The hum and rhythm of cicadas is a noise that used to bother me when I was a kid, but now is such a part of autumn life that I kind of miss it if it’s not there in the evenings. However, while the sound of these aural insects is not hard to miss it’s the bugs themselves which can sometimes be a bit more elusive. It’s not uncommon to find evidence of their presence on trees, bushes, and the sides of buildings but for some reason I don’t actually see the cicadas themselves very often if ever. It was because of this that I didn’t really think much of the subject of this photo when I walked past a bush across the street from my building at OSU, and almost missed a good photo opportunity in the process.

When I saw this little guy hanging out in the late afternoon sunshine I thought it was just another outer shell but, because it was so large, I thought I might as well take a picture of it anyway. When I got back to my office I grabbed my D200, 50mm lens, and set of close-up filters and walked back across the street (along with two friends from my office who just happened to be going in the same direction) to snap a photo or two. As soon as we got to the cicada shell one of them pointed out that it was, in fact, not a shell at all but a living cicada still very much ensconced in his existing exoskeleton.

Thankfully this cicada wasn’t too interested in moving around, and didn’t seem to mind that I was shoving a giant camera in his face, so I was able to spend a few minutes moving around and changing close-up filters to get just the shot I was looking for. I initially shot with my +10 filter at f/8 (and ISO 200, all the while being thankful for good light since the D200 is pretty bad at ISO 800 or higher) and got some shots that, while kind of neat, were honestly just a bit too close to be interesting. Soon I switched to my +4 filter at f/4 and took several shots like the one you see here, but from different angles and knowing I would likely need to crop in a bit.

While I was photographing I started to get a little frustrated with one of the limitations of this old camera, in that there are only 11 autofocus points. I really wanted to nail focus on the eye, but focus-and-recompose is out of the question when working at such close distances because the depth of field is so shallow. If I was using my D7100 or D750 I could have just selected an AF point that was right on top of the eye but on my D200 when I did that same thing it invariably resulted in a poor overall composition which was why the ending shot needed to be cropped a bit more than I would have liked.

In the end I was thrilled to get to see a cicada up close and get a decent shot of it too. As my wife said, “that bug has one ugly mug!” and I certainly agree with that assessment. If one landed on me I’d probably freak out and shoo it away as quickly as possible, but it was fun to spend a few minutes getting a close look at such a fascinatingly-designed insect.


  1. Reminds me of Alien versus Predator!

  2. Carolana Rehse says

    Awesome! I hear ’em, but never see ’em. Lucky you. Thanks for sharing your experience.
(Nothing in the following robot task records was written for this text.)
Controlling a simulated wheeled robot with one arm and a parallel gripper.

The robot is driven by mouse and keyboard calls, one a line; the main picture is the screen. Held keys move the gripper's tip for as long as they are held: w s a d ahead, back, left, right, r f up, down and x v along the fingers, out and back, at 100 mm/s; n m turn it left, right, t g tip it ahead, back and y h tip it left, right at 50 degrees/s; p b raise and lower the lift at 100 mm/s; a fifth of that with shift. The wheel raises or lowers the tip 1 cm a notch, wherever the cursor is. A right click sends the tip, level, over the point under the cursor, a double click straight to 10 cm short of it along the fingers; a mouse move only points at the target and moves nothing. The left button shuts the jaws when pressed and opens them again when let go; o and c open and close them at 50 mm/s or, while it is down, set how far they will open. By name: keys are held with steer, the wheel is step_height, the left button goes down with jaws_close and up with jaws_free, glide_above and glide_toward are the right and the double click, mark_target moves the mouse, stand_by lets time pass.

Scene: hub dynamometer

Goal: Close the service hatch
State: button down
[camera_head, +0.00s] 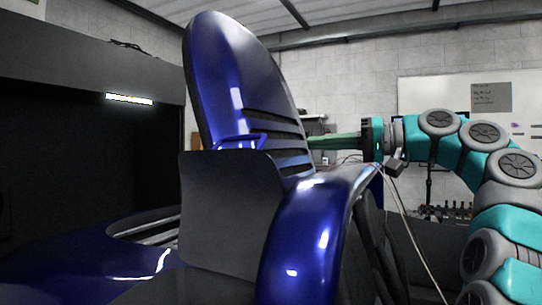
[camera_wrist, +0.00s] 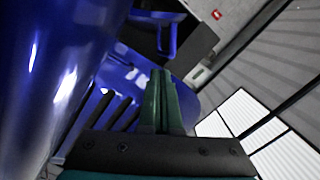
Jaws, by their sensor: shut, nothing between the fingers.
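The service hatch (camera_head: 235,75) is a glossy blue rounded panel with dark slots. It stands raised and nearly upright, leaning a little left, in the middle of the head view. A blue bar handle (camera_head: 240,141) sits low on its face. My gripper (camera_head: 318,142) is at the hatch's right edge, its green fingers shut and empty, pointing left. In the wrist view, the shut fingers (camera_wrist: 161,78) lie in front of the slotted blue panel (camera_wrist: 112,108), and the handle (camera_wrist: 165,32) shows beyond them. I cannot tell whether the fingertips touch the hatch.
A dark grey panel (camera_head: 225,215) stands below the handle. A curved blue body panel (camera_head: 310,240) rises in front, below my gripper; a large blue surface fills the wrist view's left (camera_wrist: 50,70). Blue bodywork (camera_head: 70,265) spreads left. A whiteboard (camera_head: 440,98) hangs behind.

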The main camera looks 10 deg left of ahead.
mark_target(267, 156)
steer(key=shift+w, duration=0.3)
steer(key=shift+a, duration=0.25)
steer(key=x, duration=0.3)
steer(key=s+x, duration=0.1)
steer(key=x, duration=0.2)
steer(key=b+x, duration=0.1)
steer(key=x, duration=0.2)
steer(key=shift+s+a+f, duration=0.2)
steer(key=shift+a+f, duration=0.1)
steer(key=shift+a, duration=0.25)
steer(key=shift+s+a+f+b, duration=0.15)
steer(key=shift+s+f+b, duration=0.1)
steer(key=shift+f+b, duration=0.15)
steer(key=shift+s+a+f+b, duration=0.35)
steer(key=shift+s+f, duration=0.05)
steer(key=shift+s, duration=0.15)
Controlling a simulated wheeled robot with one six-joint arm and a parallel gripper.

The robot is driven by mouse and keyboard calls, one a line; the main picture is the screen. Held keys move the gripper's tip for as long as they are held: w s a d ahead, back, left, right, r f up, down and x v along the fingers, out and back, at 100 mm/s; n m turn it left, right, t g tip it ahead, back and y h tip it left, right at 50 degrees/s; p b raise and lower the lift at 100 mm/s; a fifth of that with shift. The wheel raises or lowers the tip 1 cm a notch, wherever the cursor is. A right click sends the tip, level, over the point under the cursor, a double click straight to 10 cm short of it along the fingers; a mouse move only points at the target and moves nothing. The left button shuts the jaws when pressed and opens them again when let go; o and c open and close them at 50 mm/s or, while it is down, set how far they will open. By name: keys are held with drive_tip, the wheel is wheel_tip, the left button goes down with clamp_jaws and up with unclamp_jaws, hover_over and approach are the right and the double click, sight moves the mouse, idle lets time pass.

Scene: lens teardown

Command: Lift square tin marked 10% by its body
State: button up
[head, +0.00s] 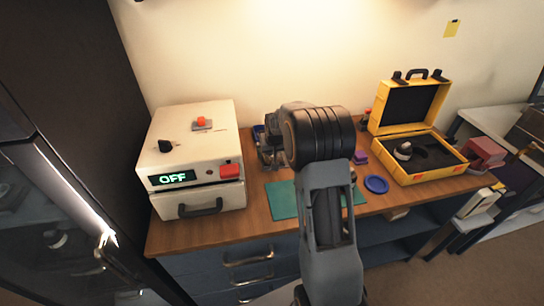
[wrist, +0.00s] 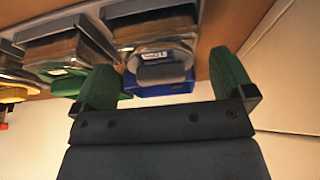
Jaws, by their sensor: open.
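In the wrist view my gripper (wrist: 164,75) is open, its two green fingers spread apart with nothing held between them. Beyond the gap is a blue item (wrist: 152,88) with a grey rounded piece on it and a small pale label (wrist: 153,55). The label is too small to read. Metallic boxy items with dark tops stand beside it, one at the left (wrist: 65,50) with a green part at its lower end. I cannot tell which of these is the square tin marked 10%. In the head view my arm hides the gripper and much of what lies behind it.
A white machine (head: 197,150) reading OFF stands on the left of the wooden bench. A teal mat (head: 284,200) lies by my arm. A blue round dish (head: 376,184) and an open yellow case (head: 432,172) are to the right. A yellow item (wrist: 14,94) shows in the wrist view.

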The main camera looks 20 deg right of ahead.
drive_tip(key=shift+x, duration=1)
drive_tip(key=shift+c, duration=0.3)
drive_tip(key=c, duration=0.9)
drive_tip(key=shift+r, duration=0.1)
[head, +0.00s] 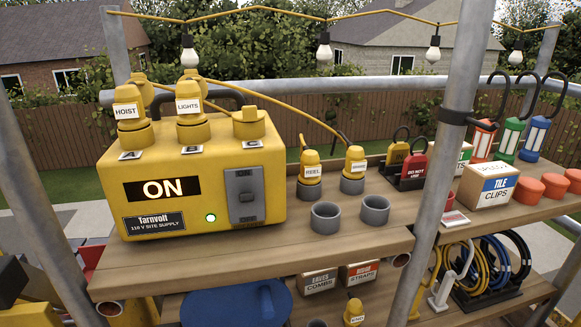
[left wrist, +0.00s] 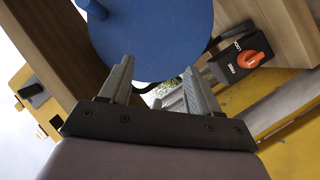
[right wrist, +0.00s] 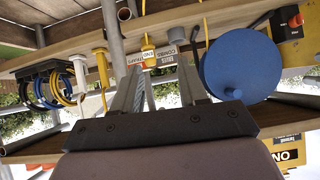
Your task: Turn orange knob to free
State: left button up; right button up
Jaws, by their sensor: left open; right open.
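The orange knob (left wrist: 250,59) sits on a dark plate with small white lettering in the left wrist view, on a yellow body. Its pointer setting is hard to read. The knob also shows at the upper right edge of the right wrist view (right wrist: 296,20). My left gripper (left wrist: 156,75) is open and empty, its fingers apart from the knob, which lies to their right in the picture. My right gripper (right wrist: 160,66) is open and empty below the shelf with labelled boxes. Neither gripper shows in the head view.
A blue disc (left wrist: 150,30) is close in front of my left fingers; the head view shows it under the shelf (head: 240,304). A yellow supply box (head: 200,165) reading ON stands on the wooden shelf. A metal pole (head: 440,150) rises to its right.

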Side note: I never see the tree frogs either. :)

    • Their noises used to keep me up when I was a kid but now I kind of like hearing the hum of cicadas in the evening. There’s something weirdly comforting about it.

  3. Recently while walking the dogs I heard a constant hum or buzzing that sounded like an electrical malfunction. It turned out that one of the dogs had captured a cicada in its mouth, but wasn’t quite sure what to do with it. Eventually the dog released the cicada, which stopped the sound. When I realized what had happened, I was surprised to see the live cicada, stunned, but still intact.